La demande d’exportations de biens s’accélère progressivement à mesure que la demande en provenance de la périphérie sud de l’Europe prend de l’ampleur.
La Tunisie devra chercher d’autres prêteurs que le FMI
Les négociations avec le Fonds monétaire international sur le mécanisme élargi de crédit de 1,9 milliard de dollars (4,0 % du PIB) d’une durée de quatre ans sont toujours au point mort, la Tunisie ne montrant aucune volonté d’accepter la conditionnalité du FMI.
La Tunisie devra chercher d’autres prêteurs, principalement des gouvernements étrangers, pour refinancer la dette extérieure existante et emprunter de nouvelles dettes. La stratégie d’emprunt de la Tunisie reste risquée. Nous prévoyons que les prêteurs étrangers, y compris les monarchies du Golfe, fourniront des fonds pour refinancer la dette extérieure existante ou la nouvelle au cas où cela serait nécessaire, du moins à court terme.

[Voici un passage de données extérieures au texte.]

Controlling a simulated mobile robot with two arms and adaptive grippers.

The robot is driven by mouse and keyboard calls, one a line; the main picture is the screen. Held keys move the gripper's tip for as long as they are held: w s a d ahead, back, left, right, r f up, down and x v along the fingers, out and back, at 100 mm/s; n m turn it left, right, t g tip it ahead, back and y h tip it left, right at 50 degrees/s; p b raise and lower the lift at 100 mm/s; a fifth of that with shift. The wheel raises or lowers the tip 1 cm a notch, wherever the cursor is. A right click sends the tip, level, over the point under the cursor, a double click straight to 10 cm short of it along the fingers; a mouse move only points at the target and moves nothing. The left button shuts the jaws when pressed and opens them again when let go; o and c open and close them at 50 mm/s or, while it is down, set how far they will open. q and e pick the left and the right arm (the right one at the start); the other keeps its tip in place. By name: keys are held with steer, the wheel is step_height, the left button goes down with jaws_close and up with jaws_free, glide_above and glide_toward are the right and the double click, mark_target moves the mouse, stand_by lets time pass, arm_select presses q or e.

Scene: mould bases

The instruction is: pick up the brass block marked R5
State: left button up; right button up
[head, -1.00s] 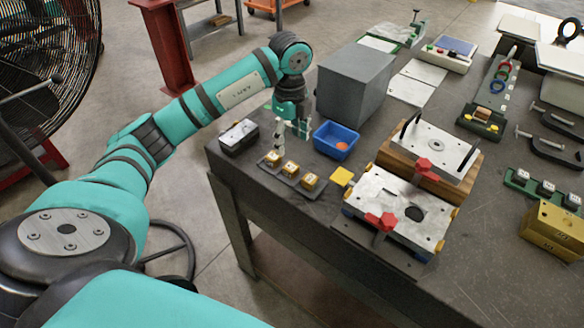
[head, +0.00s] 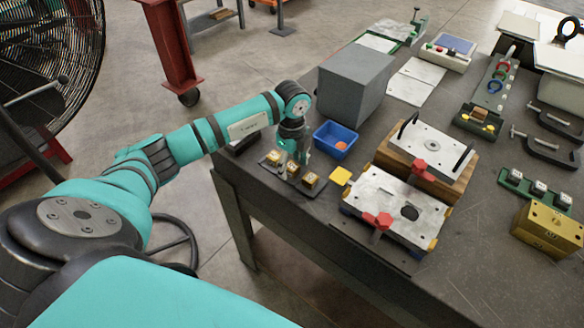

Les réserves de change de la banque centrale tunisienne devaient atteindre 8,2 milliards de dollars à la fin de 2024 (contre 7,9 milliards de dollars). L’inflation a tendance à baisser progressivement, mais elle restera élevée, et les vulnérabilités financières demeurent prévalentes.

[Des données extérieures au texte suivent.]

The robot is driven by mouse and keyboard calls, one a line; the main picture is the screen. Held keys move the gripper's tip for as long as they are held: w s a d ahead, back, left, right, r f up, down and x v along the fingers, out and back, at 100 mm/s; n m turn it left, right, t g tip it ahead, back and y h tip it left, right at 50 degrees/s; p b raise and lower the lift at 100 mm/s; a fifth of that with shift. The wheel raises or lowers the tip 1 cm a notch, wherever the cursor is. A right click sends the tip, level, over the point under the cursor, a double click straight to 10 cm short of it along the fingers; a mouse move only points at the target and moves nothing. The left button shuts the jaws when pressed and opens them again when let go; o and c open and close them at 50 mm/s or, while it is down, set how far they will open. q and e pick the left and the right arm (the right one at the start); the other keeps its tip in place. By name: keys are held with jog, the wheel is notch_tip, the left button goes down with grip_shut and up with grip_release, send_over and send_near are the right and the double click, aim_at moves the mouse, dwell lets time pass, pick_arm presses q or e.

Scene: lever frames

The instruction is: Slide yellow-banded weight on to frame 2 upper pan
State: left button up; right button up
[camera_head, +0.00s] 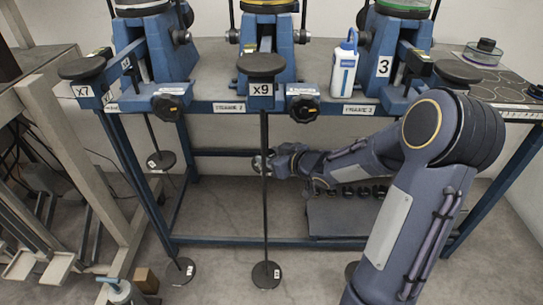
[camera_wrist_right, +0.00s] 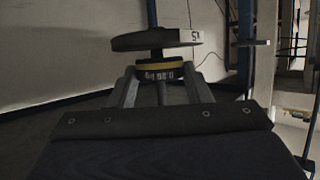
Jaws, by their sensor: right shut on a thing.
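The yellow-banded weight (camera_wrist_right: 160,72) is between the fingers of my right gripper (camera_wrist_right: 160,88) in the right wrist view, and the gripper is shut on it. That view looks upside down, as the lettering is inverted. A black pan (camera_wrist_right: 150,41) with a white label lies close to the weight on its far side; I cannot tell whether they touch. In the head view my right gripper (camera_head: 262,163) is at the rod (camera_head: 265,215) hanging from frame 2 (camera_head: 262,88). The gripper hides the weight and most of the pan there. My left gripper is out of view.
A lower pan (camera_head: 266,274) hangs near the floor on the same rod. Frame 1's rod carries an upper pan (camera_head: 160,160) to the left. A white bottle (camera_head: 344,68) stands on the bench (camera_head: 215,106). Dark weights (camera_head: 365,190) sit on a low shelf behind my right arm.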

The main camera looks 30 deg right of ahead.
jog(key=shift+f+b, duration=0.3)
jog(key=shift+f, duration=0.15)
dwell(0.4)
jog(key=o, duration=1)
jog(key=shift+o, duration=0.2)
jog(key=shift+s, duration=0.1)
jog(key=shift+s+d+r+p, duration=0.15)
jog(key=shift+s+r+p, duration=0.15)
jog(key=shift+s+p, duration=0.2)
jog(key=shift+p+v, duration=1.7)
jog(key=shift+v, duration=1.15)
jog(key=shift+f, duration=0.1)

L’inflation devait s’établir en moyenne à 6,9% en 2024 et à 6,6% en 2025, après avoir atteint 9,3% en 2023. Bien que la baisse des coûts de l’énergie ait contribué à faire baisser l’inflation globale, l’inflation des prix des denrées alimentaires reste élevée. L’inflation est enracinée en Tunisie et ne ralentira donc que lentement au cours des deux à trois prochaines années, car les perspectives des prix des matières premières restent faibles.
Bien que cela soit peu probable à court terme, une escalade de la crise de la dette extérieure tunisienne pourrait contraindre la banque centrale à accepter une dévaluation du dinar tunisien, ce qui stimulerait l’inflation des prix.

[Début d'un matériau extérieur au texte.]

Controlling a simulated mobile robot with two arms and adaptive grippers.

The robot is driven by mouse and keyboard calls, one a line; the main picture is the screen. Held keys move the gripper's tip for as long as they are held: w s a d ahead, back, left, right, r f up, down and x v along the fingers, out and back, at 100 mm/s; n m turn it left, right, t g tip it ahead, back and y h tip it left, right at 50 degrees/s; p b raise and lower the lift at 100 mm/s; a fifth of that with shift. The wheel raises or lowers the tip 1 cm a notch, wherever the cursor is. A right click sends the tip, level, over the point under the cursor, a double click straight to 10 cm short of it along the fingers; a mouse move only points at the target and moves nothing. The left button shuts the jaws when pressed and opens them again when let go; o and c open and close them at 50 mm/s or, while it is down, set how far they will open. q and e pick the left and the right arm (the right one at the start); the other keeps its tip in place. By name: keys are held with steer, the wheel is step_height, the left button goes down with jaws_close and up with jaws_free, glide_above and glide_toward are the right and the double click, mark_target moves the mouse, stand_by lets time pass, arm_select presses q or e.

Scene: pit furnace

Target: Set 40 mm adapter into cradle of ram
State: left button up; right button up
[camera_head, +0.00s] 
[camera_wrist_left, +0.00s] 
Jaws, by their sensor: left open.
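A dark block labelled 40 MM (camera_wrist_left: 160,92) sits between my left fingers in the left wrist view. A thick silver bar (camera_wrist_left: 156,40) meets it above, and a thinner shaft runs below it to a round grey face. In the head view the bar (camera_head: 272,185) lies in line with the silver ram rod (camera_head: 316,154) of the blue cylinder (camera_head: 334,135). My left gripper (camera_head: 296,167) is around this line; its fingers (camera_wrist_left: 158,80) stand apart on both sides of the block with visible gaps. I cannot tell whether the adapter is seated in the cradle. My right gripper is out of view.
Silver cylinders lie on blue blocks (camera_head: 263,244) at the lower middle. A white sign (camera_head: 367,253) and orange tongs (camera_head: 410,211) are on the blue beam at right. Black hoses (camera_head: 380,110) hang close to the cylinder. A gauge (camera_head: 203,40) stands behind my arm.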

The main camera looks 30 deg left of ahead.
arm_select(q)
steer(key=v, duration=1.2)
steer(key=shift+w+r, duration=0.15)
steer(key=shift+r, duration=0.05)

Poursuite de la dépréciation du dinar tunisien
Le dinar tunisien a été relativement stable par rapport au dollar américain en 2024, malgré une certaine dépréciation suite aux élections américaines. Cependant, une reprise de la trajectoire progressive de dépréciation par rapport au dollar américain est probable en 2025, à mesure que l’écart de la balance courante se creuse et que l’euro s’affaiblit.
Il existe également un risque d’une dévaluation plus large du dinar, entre 10% et 20% par rapport au dollar américain, pour se conformer aux conditions du FMI.
La Banque centrale de Tunisie (BCT) a relevé son taux d’intérêt directeur à 8,00% en janvier 2023, contre 6,25% avant le début du cycle de resserrement en mai 2022, afin de contrer les pressions inflationnistes et d’éviter un élargissement de la balance courante. Il a laissé les taux inchangés depuis lors.
Avec le ralentissement de l’inflation, nous pensons que la banque centrale pourrait éventuellement baisser les taux d’intérêt au début de 2026. La baisse du déficit de la balance courante, qui est passé de 8,0% du PIB en 2022 à 2,0% en 2023 et à 2,3% en 2024, selon les estimations, est une évolution positive, même si nos prévisions tablent sur un creusement de l’écart pour atteindre 3,5% du PIB en 2025.
Le manque d’accès aux marchés de capitaux internationaux rend la Tunisie dépendante des prêteurs souverains, mais limite son exposition à la hausse des taux d’intérêt et au paiement du service de la dette. La Tunisie devrait recevoir des prêts concessionnels et bilatéraux pour aider le pays à répondre à certains de ses besoins de financement.
L’important déficit budgétaire est un frein majeur à l’économie, car le financement de l’écart évince les emprunteurs du secteur privé. Le plan budgétaire à moyen terme 2024-2026 prévoit que l’amélioration de la gestion financière du secteur public et des entreprises du secteur public sera le principal contributeur à l’épargne budgétaire, tandis que le poste de dépenses le plus important – les salaires du secteur public, qui représentent 50% du budget du gouvernement central – n’est pas pris en compte. Du côté des revenus, le plan prévoit que la reprise économique stimulera une augmentation des demandes.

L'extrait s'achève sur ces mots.